INPUT FOR THIS TASK:
######
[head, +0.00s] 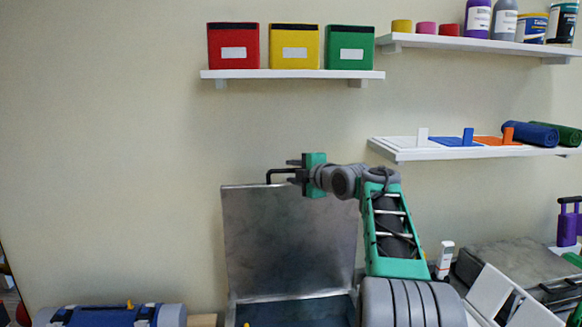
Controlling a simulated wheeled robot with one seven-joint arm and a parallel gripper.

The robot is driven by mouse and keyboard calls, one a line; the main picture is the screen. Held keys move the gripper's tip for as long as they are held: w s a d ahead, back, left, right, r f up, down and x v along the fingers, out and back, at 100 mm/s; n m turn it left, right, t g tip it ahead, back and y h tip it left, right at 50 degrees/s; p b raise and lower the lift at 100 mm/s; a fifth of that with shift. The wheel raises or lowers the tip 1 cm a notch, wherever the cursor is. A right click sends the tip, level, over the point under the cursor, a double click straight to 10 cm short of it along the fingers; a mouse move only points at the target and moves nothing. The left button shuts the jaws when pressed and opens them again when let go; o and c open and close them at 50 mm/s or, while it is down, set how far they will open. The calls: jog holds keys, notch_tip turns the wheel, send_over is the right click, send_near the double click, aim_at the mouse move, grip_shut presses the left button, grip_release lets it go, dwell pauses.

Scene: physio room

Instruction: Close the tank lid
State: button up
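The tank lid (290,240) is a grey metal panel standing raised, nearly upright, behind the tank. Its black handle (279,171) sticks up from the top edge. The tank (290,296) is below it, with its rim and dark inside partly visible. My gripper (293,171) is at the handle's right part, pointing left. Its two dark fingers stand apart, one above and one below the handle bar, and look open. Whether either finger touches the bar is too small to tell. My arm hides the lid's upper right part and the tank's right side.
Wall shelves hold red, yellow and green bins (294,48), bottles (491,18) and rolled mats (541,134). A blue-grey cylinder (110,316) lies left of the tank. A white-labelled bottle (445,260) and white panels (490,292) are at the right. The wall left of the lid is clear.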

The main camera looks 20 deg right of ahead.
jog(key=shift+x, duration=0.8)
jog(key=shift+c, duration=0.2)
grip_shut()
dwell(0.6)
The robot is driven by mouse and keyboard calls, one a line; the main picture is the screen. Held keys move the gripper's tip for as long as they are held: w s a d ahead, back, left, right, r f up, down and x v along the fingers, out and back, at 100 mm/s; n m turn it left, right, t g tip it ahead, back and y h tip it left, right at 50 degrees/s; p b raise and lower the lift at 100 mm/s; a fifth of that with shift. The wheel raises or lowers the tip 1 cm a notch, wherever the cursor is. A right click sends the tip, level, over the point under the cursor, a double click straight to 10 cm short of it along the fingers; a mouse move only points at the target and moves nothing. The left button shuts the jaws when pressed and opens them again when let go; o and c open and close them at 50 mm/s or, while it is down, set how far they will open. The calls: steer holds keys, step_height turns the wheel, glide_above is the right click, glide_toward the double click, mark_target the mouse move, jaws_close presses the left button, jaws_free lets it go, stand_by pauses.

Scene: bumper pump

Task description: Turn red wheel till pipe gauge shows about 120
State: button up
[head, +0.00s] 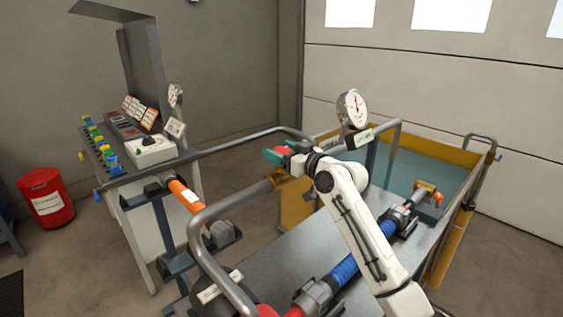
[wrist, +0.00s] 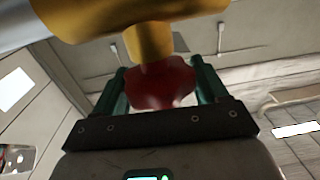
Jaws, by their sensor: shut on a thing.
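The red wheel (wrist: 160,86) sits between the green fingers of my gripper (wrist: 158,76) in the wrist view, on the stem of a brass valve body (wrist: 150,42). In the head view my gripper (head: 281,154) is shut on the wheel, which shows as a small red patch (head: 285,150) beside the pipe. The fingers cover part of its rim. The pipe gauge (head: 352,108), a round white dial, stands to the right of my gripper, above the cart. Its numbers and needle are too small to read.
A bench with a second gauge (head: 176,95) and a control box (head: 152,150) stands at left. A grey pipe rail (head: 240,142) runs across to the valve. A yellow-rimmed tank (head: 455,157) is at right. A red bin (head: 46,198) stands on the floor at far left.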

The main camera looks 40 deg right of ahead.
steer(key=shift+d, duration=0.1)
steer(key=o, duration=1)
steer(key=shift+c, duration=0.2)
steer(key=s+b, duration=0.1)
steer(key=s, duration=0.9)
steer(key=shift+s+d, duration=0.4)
######
TASK DIRECTIONS: Filter the entries and copy out every line with the word "Scene".

OUTPUT OF THE TASK:
Scene: physio room
Scene: bumper pump

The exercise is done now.